8/10
A simple and heart-searing documentary
21 February 2005
This film, opens on a young man, perhaps 33 years old, telling of his experience in 1992. He has managed to survive by merest chance. That his chances were slim is evident from the rest of the film.

We meet the inhabitants of Ahatovici, a Muslim town a few kilometers from Sarajevo. In 1992 the town was attacked by Serbian forces. Their defenses were worn down quickly and the townspeople were taken to a men's and a women's concentration camp. The men were systematically tortured over many days, some were murdered in the camp. Eventually, the ones who were left were forced to lie down in buses "like sardines in a tin" and driven off, ostensibly to be "exchanged." Instead, the Serbs stopped the buses, threw in hand grenades and set the vehicles on fire.

Eighty-percent of the men in the town were dead at the end of it all.

The filmmaker, Heddy Honigmann, intrudes very little.

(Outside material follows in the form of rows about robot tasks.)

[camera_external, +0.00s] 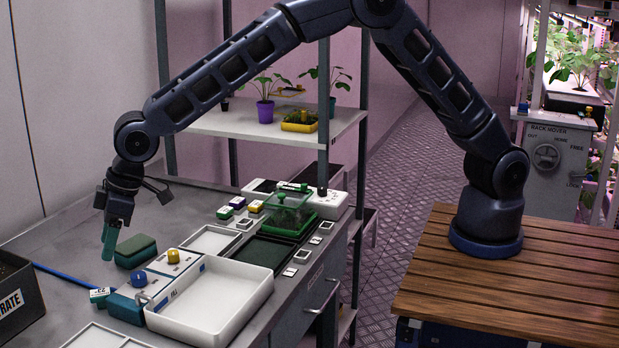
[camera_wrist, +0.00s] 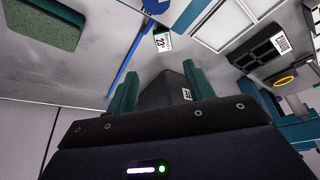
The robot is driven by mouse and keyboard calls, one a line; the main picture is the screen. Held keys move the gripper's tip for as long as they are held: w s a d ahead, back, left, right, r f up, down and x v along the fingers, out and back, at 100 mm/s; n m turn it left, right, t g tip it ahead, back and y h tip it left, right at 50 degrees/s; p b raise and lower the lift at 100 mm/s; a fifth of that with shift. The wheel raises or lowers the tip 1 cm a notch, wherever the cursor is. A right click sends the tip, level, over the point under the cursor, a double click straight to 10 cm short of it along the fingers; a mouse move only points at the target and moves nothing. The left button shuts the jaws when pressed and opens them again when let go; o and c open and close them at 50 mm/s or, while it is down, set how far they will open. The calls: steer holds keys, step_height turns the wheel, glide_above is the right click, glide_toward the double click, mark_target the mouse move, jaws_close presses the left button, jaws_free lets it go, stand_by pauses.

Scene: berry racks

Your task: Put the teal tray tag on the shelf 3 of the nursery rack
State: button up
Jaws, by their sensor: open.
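The teal tray tag (camera_external: 101,297) lies on the grey bench near its front left, beside a teal block with a blue knob. It has a white numbered face and also shows in the wrist view (camera_wrist: 163,40), beyond the fingertips. My gripper (camera_external: 110,245) points down above the bench, behind the tag and beside a dark green block (camera_external: 136,252). In the wrist view my gripper (camera_wrist: 160,77) has its two teal fingers apart, with nothing held between them. The nursery rack (camera_external: 270,125) stands behind the bench, with potted plants on one shelf; I cannot read its shelf numbers.
A white tray (camera_external: 212,318) and a dark tray (camera_external: 262,250) crowd the bench's right side. Green, purple and yellow tags stand farther back. A dark crate (camera_external: 18,300) is at the left edge, with a blue rod (camera_external: 60,276) beside it.

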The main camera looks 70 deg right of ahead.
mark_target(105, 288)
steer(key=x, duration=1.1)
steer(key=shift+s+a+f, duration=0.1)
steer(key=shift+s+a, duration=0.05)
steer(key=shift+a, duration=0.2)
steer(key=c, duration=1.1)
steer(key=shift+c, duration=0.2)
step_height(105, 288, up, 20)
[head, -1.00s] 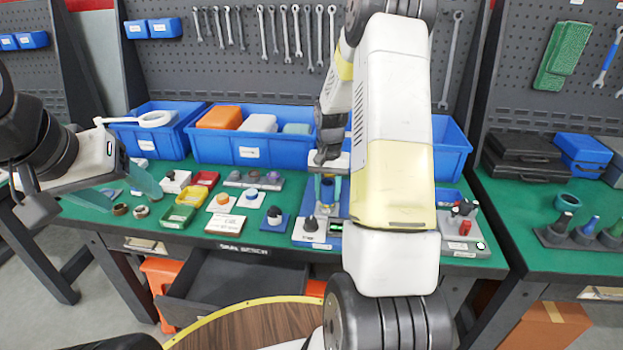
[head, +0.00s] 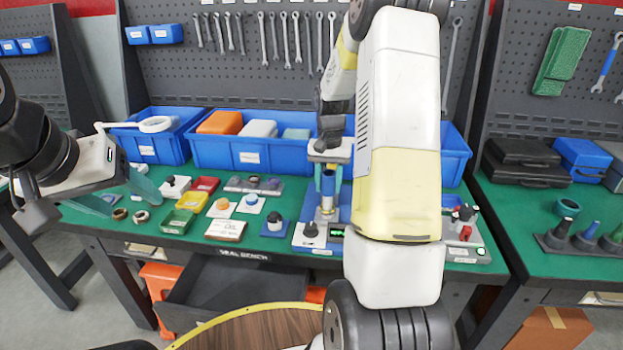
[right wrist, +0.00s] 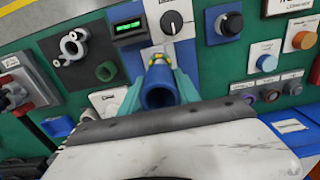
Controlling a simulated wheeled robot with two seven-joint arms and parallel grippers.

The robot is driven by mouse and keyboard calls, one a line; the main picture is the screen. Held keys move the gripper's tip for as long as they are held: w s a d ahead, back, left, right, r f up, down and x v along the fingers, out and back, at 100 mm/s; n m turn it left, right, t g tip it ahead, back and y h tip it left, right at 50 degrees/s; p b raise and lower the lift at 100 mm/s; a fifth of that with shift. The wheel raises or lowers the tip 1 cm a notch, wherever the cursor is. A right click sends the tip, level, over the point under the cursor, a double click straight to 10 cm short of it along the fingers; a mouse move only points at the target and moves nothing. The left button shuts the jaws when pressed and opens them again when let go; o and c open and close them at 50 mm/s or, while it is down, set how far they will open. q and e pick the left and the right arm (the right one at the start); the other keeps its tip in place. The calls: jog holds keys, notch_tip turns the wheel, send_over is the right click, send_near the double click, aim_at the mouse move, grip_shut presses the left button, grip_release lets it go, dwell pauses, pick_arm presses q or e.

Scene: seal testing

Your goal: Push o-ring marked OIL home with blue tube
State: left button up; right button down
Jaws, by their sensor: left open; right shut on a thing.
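My right gripper (head: 328,168) is shut on the blue tube (head: 328,186), held upright above a metal fitting (head: 326,212) on a blue-based test stand. In the right wrist view the gripper's teal fingers (right wrist: 161,92) flank the blue tube (right wrist: 158,98), whose open end faces the camera. Yellow-and-metal parts (right wrist: 157,58) show just beyond its far end; I cannot tell whether they touch. No o-ring marked OIL can be made out; the labels are too small to read. My left gripper (head: 122,196) is open and empty over the bench's left end.
A green display (right wrist: 128,27) and a black knob (right wrist: 172,22) sit beside the fitting. Coloured trays (head: 178,221) and small parts on plates stand to the left. Blue bins (head: 252,160) line the back. A red-switched box (head: 465,236) is on the right.

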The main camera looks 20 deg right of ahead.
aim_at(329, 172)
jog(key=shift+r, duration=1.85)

After we meet the young survivor at the beginning, an older man drives through the town pointing out where men lived, their names, and whom they've left behind. We then meet the widows, sisters, grandmothers and daughters, who tell their stories in their own way. Most show little objects left behind by the men (one man's plastering tools, another's torn t-shirt); some show objects found when the men's bodies were exhumed from mass graves.

At the end, the old man walks through the cemetery, touching the individual stones and telling a little about the men that he knew--two of them his own sons.

The glimpses we have into these shattered lives is unforgettable.